About the Kindle, when I first heard of it I really wanted one. However, now that I've checked further into it I see that to use the Kindle I have to be "locked into" using Amazon e books. I'm not sure what it's called but I think what I'm looking for is DRM . Also, my wife and I both have a habit of giving our books away after we read them. I understand that I can not do that on the Kindle also. So it looks like hard copy for me unless the Sony will allow e book sharing.
Regarding this Kindle. I've been doing it for years with my Palm and http://www.ereader.com. Much cheaper than the Kindle. It's great when you're taking public transportation and can read a book with one hand and hold on with the other.
this is only for people on the higher-end of the middle class, that have a active reading time where a book is not desired(commutes, carpools, class times), enjoy pdastyle reading.
not a flexible option machine at the price and i think it might flop pretty hard.
These eReader machines are pretty expensive, so are PDAs though they have other uses as well.

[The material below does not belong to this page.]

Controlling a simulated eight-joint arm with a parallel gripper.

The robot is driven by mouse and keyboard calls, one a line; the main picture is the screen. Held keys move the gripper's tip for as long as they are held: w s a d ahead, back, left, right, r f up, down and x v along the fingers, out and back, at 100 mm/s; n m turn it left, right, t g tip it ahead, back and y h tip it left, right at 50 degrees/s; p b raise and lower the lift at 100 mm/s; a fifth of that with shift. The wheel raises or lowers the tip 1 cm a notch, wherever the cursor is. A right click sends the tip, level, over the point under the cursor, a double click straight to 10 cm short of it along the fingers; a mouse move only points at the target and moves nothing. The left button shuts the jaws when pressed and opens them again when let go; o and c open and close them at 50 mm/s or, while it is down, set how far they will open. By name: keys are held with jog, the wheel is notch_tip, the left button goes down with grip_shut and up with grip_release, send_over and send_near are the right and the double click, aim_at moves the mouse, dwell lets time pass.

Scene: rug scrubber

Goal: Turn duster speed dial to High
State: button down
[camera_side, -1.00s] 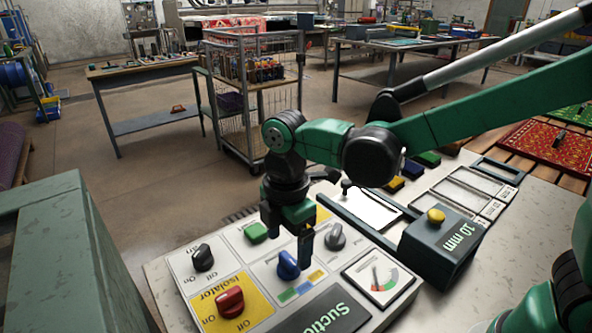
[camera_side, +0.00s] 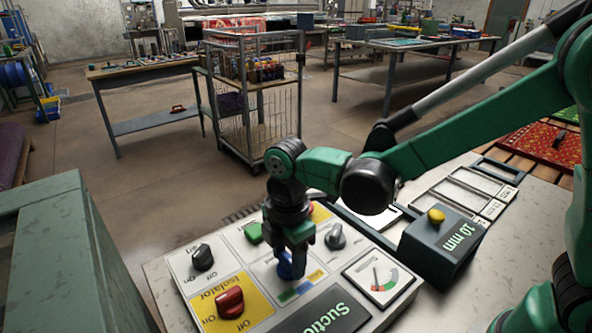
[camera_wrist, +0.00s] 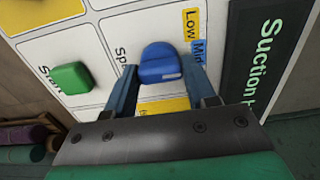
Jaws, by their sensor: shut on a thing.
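The blue speed dial (camera_wrist: 161,62) sits on the white control panel (camera_side: 210,275), between the blue-grey fingers of my gripper (camera_wrist: 163,76). The fingers stand on either side of the dial, shut on it. In the wrist view, yellow and blue labels reading "Low" and "Mid" lie just above and right of the dial. A further yellow label is below it, partly hidden by my gripper. In the side view, my gripper (camera_side: 292,262) points down over the dial and hides much of it. The dial's exact pointing direction is hard to tell.
Close by on the panel are a green button (camera_side: 253,232), a grey dial (camera_side: 336,237), a black knob (camera_side: 203,257), a red isolator knob (camera_side: 230,302) and a gauge (camera_side: 377,279).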

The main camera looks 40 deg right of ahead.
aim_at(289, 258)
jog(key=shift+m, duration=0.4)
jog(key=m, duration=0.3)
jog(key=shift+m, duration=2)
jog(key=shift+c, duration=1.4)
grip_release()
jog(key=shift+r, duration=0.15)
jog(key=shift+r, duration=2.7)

For a while now I have been using my cell phone as an eReader. Since I already paid for the phone this makes the reader free. I get my books from http://www.booksinmyphone.com they give away hundreds of classic titles all packaged up ready to read. You can install direct from their mobile site, or via a PC.
The phone is the idea size for my hand, I am already trained to keep it charged and to keep it with me, finally the reading experience is ... well it just feels like reading the story, the reading device disappears. A wider variety of titles would be nice, but they have plenty to keep me going for now.
It’s big outlay for no return. I can already read the Project Guttenberg books on my PDA.
Like MP3 players, ebook readers (as they are currently marketed) won’t begin to take off until there is a major/popular source of up to date free (read pirated) stuff available.
If it came with a credit, for say, 5 books and a 50% reduction on all future books (or more – there are no printing or trucking costs), I might be tempted.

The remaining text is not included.